> [THE PROBLEM]: Reproduce exactly the line in which "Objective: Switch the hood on" occurs and all the lines after it, ending with the last line.

> [Entries from a robot dataset]:
((
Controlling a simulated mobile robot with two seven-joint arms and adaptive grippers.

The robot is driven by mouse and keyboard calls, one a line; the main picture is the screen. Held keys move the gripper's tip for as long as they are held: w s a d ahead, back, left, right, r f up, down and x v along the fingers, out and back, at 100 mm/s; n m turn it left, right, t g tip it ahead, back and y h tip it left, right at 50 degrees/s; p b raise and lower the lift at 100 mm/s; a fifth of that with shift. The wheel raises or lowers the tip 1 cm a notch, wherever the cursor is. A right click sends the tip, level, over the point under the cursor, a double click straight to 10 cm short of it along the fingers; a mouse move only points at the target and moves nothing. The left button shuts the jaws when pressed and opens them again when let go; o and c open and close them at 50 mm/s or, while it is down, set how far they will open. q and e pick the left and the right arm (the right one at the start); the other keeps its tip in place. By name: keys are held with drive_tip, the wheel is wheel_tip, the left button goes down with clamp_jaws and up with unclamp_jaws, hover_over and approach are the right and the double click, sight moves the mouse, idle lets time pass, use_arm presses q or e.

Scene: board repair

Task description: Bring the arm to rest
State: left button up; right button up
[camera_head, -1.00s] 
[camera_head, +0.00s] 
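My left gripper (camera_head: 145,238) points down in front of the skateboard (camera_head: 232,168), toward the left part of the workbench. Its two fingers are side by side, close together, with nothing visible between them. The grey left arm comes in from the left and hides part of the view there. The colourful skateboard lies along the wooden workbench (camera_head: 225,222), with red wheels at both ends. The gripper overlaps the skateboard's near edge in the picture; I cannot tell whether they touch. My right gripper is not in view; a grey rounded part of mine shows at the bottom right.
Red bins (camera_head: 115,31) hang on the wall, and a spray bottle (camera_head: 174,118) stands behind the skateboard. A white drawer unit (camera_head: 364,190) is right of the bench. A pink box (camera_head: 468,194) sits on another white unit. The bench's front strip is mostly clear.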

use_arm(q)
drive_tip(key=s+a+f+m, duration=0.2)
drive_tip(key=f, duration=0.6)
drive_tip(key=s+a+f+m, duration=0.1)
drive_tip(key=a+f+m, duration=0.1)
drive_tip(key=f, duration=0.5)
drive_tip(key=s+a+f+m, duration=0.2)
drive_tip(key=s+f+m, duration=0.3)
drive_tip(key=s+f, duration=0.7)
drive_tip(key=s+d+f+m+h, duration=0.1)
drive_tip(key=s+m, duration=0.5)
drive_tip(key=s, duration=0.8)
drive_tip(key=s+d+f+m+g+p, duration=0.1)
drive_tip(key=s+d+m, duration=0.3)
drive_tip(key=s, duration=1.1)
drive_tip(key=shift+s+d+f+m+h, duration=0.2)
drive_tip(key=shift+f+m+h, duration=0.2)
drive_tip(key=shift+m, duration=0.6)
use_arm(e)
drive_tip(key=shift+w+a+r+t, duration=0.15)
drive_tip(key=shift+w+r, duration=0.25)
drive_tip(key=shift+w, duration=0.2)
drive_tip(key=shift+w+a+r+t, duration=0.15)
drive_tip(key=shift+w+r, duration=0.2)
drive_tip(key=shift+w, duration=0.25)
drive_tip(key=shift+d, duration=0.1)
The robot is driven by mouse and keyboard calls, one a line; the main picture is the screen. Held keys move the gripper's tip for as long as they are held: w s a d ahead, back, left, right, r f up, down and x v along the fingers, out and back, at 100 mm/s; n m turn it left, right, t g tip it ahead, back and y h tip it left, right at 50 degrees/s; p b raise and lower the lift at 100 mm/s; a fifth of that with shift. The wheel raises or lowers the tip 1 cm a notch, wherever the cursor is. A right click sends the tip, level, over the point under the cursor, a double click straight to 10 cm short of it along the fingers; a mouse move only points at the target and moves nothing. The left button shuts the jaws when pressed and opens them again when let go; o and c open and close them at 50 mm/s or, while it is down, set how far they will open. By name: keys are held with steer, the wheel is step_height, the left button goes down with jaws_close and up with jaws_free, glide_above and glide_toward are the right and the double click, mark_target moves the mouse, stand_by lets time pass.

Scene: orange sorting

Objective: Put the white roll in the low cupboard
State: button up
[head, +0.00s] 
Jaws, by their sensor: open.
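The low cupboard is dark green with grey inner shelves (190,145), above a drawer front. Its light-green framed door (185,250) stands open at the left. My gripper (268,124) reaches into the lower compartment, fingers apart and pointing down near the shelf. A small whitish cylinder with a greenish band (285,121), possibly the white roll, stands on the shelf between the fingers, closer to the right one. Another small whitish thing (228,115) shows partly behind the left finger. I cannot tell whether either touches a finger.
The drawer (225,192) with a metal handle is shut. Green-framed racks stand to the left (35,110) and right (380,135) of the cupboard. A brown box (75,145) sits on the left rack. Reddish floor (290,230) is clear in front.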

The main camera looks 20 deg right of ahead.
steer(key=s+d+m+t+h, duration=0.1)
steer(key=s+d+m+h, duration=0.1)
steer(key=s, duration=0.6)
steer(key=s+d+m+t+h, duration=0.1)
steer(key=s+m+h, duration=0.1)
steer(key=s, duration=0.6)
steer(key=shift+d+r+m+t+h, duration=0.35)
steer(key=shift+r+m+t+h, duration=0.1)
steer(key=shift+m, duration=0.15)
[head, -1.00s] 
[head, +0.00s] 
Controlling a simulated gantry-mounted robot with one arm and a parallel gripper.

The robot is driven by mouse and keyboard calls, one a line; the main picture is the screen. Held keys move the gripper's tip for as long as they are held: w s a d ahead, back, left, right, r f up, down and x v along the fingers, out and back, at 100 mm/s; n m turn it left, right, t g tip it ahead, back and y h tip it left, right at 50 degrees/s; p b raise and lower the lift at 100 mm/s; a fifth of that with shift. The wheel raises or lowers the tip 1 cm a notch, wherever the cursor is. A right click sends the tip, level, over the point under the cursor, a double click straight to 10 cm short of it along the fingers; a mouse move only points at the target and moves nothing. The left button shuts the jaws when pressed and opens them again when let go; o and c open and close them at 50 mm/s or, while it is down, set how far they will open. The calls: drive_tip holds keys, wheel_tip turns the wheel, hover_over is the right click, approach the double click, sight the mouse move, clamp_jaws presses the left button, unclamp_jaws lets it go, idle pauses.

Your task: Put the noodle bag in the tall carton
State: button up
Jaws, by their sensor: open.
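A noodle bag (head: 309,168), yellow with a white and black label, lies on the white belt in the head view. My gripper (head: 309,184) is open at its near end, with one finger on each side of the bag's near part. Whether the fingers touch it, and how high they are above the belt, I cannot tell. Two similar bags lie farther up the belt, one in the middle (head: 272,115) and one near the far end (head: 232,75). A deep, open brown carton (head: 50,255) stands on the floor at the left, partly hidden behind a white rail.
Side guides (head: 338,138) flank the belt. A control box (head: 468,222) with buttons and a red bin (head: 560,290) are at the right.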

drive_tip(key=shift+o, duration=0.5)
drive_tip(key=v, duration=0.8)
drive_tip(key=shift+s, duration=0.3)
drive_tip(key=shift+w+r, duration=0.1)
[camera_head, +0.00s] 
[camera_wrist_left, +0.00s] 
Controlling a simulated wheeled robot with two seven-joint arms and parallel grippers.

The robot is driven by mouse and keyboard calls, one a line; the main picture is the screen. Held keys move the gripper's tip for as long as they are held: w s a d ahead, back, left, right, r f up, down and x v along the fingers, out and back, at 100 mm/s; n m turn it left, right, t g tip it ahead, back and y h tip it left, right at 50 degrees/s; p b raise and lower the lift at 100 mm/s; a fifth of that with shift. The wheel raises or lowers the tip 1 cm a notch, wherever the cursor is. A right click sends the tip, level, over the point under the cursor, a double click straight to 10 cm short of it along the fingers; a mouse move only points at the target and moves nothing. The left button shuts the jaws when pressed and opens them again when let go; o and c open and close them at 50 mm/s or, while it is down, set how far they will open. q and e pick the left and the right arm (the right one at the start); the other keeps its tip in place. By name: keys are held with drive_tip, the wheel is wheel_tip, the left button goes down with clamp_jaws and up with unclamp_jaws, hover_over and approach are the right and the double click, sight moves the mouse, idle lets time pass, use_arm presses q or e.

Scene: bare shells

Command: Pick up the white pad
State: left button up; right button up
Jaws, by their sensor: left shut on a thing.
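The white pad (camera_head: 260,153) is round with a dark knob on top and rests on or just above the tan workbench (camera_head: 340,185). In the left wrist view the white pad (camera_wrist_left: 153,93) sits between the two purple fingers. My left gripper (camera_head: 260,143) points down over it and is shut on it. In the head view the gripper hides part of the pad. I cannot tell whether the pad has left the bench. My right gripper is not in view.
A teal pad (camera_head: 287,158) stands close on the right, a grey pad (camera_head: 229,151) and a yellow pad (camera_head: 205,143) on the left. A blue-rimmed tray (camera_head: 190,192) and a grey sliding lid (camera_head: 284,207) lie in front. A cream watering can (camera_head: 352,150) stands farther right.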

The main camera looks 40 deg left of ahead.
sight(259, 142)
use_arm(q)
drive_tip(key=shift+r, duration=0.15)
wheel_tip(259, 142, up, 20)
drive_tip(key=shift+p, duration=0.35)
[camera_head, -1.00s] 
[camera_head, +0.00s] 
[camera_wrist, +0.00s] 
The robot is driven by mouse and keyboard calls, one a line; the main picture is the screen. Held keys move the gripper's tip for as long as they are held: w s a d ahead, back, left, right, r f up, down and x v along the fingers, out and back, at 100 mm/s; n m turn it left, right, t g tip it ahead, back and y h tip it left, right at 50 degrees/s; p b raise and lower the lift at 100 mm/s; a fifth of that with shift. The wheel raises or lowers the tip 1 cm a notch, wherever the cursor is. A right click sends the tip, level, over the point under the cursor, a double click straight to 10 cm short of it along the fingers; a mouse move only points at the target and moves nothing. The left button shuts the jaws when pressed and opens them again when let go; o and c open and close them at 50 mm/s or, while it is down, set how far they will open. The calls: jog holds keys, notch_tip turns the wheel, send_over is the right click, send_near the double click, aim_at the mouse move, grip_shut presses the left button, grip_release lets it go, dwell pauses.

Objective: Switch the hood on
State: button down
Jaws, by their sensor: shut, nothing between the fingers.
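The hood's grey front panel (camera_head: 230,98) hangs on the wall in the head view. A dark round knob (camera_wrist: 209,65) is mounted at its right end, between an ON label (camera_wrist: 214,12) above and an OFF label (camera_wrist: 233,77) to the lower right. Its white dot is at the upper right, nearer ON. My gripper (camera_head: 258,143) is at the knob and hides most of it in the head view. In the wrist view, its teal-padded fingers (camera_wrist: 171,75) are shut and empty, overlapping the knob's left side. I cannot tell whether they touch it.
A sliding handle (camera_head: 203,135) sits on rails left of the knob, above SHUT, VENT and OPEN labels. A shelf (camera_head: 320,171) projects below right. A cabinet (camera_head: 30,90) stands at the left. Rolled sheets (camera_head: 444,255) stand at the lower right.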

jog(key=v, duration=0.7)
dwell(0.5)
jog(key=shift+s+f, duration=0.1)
))
> [OUTPUT]:
Objective: Switch the hood on
State: button down
Jaws, by their sensor: shut, nothing between the fingers.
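The hood's grey front panel (camera_head: 230,98) hangs on the wall in the head view. A dark round knob (camera_wrist: 209,65) is mounted at its right end, between an ON label (camera_wrist: 214,12) above and an OFF label (camera_wrist: 233,77) to the lower right. Its white dot is at the upper right, nearer ON. My gripper (camera_head: 258,143) is at the knob and hides most of it in the head view. In the wrist view, its teal-padded fingers (camera_wrist: 171,75) are shut and empty, overlapping the knob's left side. I cannot tell whether they touch it.
A sliding handle (camera_head: 203,135) sits on rails left of the knob, above SHUT, VENT and OPEN labels. A shelf (camera_head: 320,171) projects below right. A cabinet (camera_head: 30,90) stands at the left. Rolled sheets (camera_head: 444,255) stand at the lower right.

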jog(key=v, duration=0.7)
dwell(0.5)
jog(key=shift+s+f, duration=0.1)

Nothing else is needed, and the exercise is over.